# Exercise details
Pull out every line from the listing that has the word "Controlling".
============================================================
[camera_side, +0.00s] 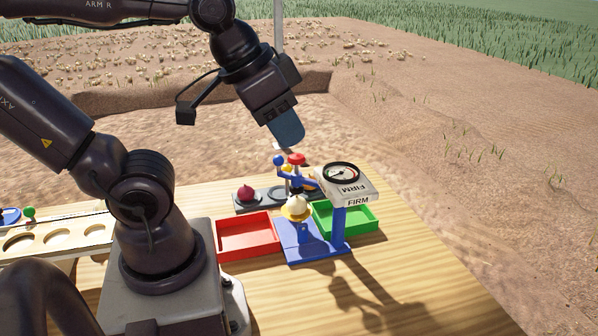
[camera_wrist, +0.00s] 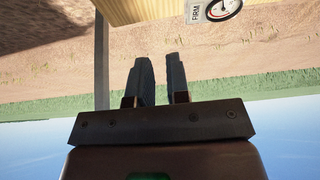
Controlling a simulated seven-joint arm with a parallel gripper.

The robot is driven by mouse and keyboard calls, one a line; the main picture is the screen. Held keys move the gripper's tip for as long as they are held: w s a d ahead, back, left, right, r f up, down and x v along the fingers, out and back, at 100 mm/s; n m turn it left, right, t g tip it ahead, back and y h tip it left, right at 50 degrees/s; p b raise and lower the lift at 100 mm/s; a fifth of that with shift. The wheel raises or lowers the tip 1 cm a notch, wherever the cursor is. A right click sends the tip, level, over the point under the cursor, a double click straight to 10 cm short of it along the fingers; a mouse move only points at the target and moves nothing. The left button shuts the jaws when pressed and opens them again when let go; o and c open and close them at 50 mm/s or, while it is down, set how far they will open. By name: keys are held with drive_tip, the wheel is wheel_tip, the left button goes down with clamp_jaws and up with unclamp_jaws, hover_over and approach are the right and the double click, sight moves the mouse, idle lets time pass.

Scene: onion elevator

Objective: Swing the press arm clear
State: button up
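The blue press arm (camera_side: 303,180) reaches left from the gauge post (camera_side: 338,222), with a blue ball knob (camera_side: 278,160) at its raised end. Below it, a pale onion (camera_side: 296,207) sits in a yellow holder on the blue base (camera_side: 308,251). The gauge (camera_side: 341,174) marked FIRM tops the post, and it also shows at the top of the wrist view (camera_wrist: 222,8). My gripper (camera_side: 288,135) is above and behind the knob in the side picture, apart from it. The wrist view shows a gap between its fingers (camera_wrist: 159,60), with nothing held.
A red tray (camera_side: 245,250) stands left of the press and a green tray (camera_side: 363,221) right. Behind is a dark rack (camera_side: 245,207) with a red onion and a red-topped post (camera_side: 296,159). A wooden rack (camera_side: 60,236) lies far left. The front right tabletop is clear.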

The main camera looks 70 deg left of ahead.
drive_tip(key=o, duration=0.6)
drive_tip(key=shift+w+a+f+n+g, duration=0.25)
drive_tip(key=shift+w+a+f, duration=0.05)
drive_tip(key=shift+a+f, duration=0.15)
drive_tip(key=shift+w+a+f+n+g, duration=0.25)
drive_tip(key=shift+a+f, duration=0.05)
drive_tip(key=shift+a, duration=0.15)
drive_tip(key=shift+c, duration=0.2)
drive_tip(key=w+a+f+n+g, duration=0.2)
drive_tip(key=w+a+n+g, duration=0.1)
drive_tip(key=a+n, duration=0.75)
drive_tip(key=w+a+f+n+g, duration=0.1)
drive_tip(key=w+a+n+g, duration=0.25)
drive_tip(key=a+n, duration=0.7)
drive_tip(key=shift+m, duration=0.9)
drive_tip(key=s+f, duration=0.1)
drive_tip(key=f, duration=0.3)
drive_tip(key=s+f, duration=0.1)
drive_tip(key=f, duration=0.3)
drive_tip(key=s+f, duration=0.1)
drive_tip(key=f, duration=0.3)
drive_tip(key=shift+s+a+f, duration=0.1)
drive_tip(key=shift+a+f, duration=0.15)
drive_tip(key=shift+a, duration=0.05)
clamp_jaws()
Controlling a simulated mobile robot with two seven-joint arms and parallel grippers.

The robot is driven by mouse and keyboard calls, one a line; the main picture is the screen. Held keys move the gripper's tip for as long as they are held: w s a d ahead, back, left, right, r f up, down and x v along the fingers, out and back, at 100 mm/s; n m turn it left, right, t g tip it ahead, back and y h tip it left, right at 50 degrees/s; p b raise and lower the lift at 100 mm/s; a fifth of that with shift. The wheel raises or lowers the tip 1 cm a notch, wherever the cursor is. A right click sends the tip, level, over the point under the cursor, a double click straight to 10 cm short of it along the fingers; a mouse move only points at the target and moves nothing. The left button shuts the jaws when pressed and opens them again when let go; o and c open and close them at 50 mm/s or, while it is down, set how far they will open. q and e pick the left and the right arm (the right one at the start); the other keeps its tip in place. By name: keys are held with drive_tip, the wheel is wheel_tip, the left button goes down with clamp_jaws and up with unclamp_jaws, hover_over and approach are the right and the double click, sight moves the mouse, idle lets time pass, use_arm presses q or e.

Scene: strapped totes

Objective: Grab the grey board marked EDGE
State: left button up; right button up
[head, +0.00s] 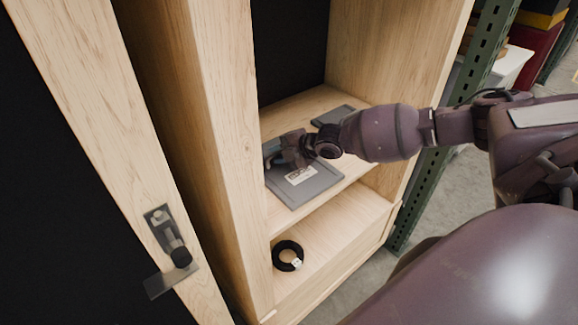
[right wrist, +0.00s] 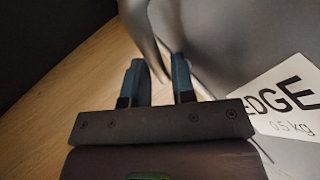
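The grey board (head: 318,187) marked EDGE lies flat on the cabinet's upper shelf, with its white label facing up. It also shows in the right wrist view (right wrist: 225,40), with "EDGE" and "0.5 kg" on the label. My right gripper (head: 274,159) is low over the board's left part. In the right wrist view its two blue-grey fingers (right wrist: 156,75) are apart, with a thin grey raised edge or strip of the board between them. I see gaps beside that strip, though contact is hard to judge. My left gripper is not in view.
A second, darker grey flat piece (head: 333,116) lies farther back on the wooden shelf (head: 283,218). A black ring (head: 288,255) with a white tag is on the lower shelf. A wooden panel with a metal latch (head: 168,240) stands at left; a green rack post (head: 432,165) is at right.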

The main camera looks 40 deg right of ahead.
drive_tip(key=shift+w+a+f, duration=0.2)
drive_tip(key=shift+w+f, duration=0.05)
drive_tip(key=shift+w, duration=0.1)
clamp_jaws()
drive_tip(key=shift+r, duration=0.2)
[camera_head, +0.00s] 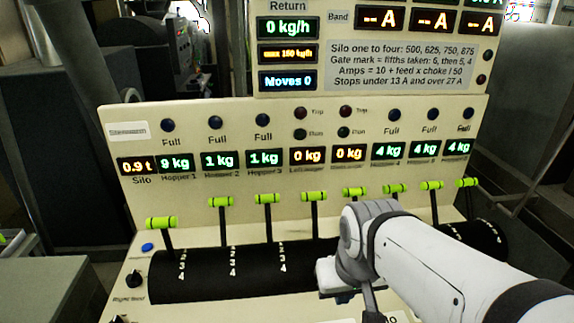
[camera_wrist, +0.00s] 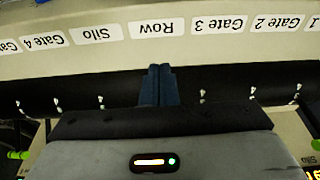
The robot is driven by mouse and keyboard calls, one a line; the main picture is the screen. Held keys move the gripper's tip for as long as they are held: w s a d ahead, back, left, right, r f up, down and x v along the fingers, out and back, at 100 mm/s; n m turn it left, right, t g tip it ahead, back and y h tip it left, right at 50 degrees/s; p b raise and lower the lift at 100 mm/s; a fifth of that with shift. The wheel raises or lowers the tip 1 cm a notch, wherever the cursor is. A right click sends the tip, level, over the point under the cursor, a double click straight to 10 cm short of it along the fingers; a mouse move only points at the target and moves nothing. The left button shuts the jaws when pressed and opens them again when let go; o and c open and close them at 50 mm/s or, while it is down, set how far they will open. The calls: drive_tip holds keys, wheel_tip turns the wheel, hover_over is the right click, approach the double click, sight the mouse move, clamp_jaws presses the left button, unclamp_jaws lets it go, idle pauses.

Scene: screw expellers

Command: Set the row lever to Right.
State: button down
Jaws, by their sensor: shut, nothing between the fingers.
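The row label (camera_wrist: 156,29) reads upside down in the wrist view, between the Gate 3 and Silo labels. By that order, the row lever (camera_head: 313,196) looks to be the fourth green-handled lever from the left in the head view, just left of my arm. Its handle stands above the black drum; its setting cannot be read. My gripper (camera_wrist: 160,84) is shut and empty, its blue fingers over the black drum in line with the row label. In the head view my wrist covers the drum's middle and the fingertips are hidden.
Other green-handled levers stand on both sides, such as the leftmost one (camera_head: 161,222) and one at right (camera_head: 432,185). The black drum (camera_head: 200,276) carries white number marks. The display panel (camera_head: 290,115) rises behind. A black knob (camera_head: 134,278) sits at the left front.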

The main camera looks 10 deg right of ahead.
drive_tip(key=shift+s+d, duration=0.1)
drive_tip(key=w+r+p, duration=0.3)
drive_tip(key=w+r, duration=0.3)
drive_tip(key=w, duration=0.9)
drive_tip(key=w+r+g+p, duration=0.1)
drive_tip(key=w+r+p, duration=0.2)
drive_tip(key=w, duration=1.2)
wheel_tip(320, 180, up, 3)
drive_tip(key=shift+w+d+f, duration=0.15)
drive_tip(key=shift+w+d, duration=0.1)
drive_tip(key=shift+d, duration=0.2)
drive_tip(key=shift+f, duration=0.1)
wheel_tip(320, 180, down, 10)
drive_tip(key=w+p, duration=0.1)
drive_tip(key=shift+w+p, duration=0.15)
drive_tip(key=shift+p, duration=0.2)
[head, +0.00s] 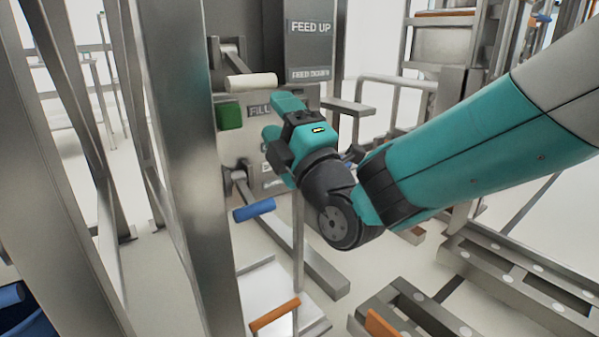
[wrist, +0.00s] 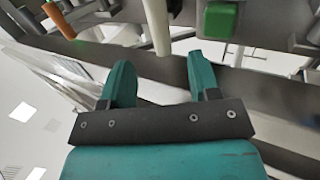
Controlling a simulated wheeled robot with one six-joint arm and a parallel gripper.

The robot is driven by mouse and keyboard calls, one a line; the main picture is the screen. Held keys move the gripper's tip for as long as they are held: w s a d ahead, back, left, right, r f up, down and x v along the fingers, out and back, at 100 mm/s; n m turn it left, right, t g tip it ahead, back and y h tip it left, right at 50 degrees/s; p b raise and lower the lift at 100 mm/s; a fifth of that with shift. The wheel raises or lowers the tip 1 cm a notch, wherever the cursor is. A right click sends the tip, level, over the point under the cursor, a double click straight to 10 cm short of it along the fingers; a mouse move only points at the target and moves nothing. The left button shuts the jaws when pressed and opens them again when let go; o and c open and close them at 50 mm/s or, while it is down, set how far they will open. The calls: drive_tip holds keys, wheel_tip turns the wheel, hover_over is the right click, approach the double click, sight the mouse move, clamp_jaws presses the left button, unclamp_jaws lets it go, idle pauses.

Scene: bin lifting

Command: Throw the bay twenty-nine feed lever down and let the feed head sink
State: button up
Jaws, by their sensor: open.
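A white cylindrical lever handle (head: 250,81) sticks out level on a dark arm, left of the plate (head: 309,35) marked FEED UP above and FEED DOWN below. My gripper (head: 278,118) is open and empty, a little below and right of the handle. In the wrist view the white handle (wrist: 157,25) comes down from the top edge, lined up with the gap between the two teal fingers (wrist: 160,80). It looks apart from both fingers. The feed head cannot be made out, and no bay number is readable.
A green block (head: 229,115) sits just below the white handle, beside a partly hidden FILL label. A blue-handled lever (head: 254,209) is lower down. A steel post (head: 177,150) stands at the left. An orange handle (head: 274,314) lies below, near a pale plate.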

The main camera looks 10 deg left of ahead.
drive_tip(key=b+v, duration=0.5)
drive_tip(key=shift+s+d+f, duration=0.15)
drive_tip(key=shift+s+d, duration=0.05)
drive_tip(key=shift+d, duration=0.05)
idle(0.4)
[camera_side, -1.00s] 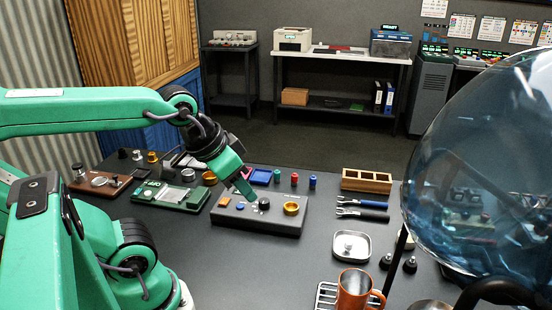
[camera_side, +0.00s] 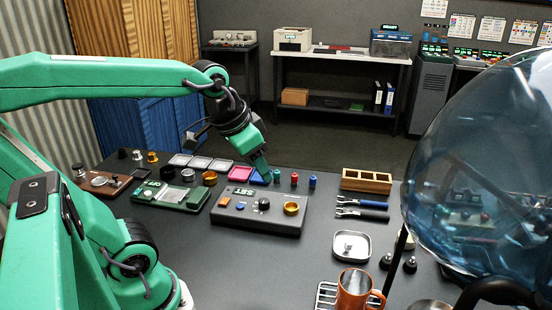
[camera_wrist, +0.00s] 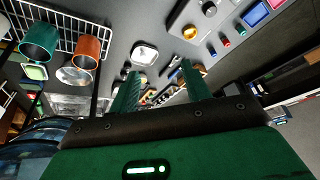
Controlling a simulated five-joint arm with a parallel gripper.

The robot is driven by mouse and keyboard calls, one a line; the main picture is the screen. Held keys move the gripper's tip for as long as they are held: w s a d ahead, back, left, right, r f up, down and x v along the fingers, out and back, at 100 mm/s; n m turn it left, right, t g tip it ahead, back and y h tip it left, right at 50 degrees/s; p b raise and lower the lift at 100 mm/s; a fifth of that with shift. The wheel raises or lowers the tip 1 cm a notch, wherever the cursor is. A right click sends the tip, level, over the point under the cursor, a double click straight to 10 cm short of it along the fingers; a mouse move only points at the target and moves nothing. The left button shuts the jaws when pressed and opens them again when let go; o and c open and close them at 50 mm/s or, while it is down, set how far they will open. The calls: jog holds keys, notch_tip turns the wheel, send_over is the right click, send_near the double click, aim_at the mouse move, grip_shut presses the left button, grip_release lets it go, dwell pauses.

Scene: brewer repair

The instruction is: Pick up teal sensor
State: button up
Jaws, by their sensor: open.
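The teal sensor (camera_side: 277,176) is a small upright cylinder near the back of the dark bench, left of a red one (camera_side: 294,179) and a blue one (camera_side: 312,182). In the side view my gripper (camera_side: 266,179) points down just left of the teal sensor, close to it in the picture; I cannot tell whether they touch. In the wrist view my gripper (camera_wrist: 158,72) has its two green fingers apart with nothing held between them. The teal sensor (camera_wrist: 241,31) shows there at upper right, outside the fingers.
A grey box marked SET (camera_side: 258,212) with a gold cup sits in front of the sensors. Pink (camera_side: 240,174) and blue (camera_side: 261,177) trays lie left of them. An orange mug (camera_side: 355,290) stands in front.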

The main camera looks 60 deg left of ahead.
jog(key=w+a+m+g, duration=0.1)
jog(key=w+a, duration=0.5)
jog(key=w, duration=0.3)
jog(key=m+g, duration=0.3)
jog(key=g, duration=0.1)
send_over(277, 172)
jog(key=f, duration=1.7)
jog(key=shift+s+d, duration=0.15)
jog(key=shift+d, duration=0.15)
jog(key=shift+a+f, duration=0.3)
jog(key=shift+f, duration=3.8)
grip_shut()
============================================================
# The answer
Controlling a simulated seven-joint arm with a parallel gripper.
Controlling a simulated mobile robot with two seven-joint arms and parallel grippers.
Controlling a simulated wheeled robot with one six-joint arm and a parallel gripper.
Controlling a simulated five-joint arm with a parallel gripper.

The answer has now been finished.